I had configured as below but still I did not see the Index getting created.

  1. Create below template

PUT _template/csv_index_template
{
"index_patterns": ["csv-*"],
"settings": {
"number_of_shards": 1,
"number_of_replicas": 1,
"index.lifecycle.name": "csv_rollover_policy",
"index.lifecycle.rollover_alias": "csv_data"
},
"mappings": {
"properties": {
"sequence":{
"type":"keyword"
},
"component":{
"type":"keyword"
},
"tenant":{
"type":"keyword"
},
"service_id":{
"type":"keyword"
},
"session_id":{
"type":"keyword"
},
"timestamp":{
"type": "date",
"format": "epoch_millis"
},
"edr_version":{
"type":"keyword"
}
}
}
}
}

  1. filebeat.yml

filebeat.inputs:

  • type: log
    enabled: true
    paths:
    • /path/to/your/csv/file.csv
      fields_under_root: true
      fields:
      log_type: csv_data

output.elasticsearch:
hosts: ["https://xx.xx.xx:9200"]
index: "csv-%{+yyyy.MM.dd}"
template.enabled: true
template.name: "csv_index_template"
template.pattern: "csv-*"

Thanks,
Debasis

Make sure that the indentation in your Filebeat config file is correct. It is hard to tell with the formatting you have on your post.

With this type of index pattern you are not using rollover, so remove this. Also make sure your ILM policy does not use or assume rollover being used.

Hi @Christian_Dahlqvist,

I had create below pipeline for ingesting.
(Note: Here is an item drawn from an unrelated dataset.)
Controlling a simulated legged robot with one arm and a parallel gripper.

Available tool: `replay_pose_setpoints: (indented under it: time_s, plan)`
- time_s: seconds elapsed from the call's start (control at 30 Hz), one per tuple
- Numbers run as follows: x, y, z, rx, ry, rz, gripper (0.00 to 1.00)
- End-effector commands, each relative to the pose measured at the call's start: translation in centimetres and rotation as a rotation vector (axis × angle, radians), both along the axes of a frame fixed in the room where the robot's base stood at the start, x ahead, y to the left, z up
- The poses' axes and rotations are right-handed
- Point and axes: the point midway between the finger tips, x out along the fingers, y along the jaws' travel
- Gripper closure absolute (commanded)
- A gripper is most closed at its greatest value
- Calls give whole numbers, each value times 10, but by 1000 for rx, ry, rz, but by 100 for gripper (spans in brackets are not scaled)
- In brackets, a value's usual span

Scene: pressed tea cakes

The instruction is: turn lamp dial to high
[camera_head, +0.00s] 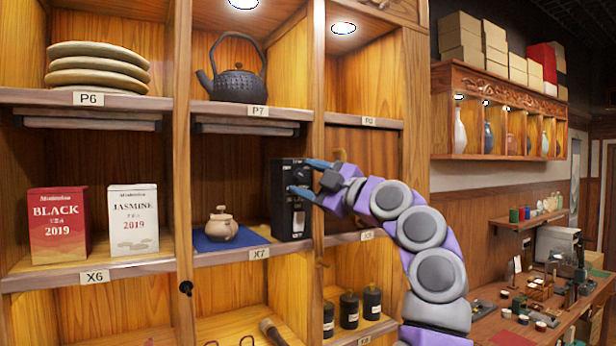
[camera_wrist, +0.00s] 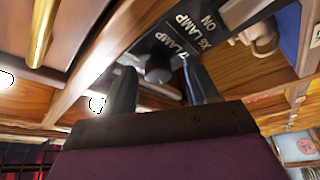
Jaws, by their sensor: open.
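The black lamp control box (camera_head: 290,215) stands upright on the shelf labelled X7, at its right end against the wooden divider. In the wrist view the box face (camera_wrist: 200,38) carries white lettering that includes "LAMP" and "ON". A dark round dial (camera_wrist: 158,72) shows on that face between my fingers. My gripper (camera_head: 307,177) is at the upper part of the box with its fingers spread. In the wrist view my gripper (camera_wrist: 161,82) has a finger on each side of the dial. I cannot tell whether they touch it, and the dial's setting is not readable.
A small clay teapot (camera_head: 222,226) sits on a blue cloth (camera_head: 205,244) left of the box. A black iron teapot (camera_head: 236,84) stands on the shelf above. The wooden divider (camera_head: 316,130) is close beside my gripper. Tea boxes (camera_head: 134,220) stand further left.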

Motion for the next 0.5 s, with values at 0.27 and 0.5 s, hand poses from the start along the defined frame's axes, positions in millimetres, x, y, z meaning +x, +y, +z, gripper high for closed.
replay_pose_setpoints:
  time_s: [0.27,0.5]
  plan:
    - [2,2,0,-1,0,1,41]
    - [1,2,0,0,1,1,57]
> PUT _ingest/pipeline/parse_csv_data
> {
>   "processors": [
>     {
>       "csv": {
>         "description": "Parse EDR data From CSV Files",
>         "field": "message",
>         "target_fields": ["sequence","component","tenant","service_id","session_id","timestamp","edr_version"],
>         "separator": ",",
>         "ignore_missing":true,
>         "trim":true
>       },
> 	  "date": {
>         "field": "timestamp",  
>         "target_field": "timestamp",
>         "formats": ["UNIX_MS"]  
>       }
>       }
>       ]
> }

Below changes in filebeat.yml

output.elasticsearch:
  hosts: ["https://xx.xx.xx.xx:9200"]
  index: "filebeat-%{+yyyy.MM.dd}"

But still we are not able to create index automatically. Could you please help me if anything I am missing.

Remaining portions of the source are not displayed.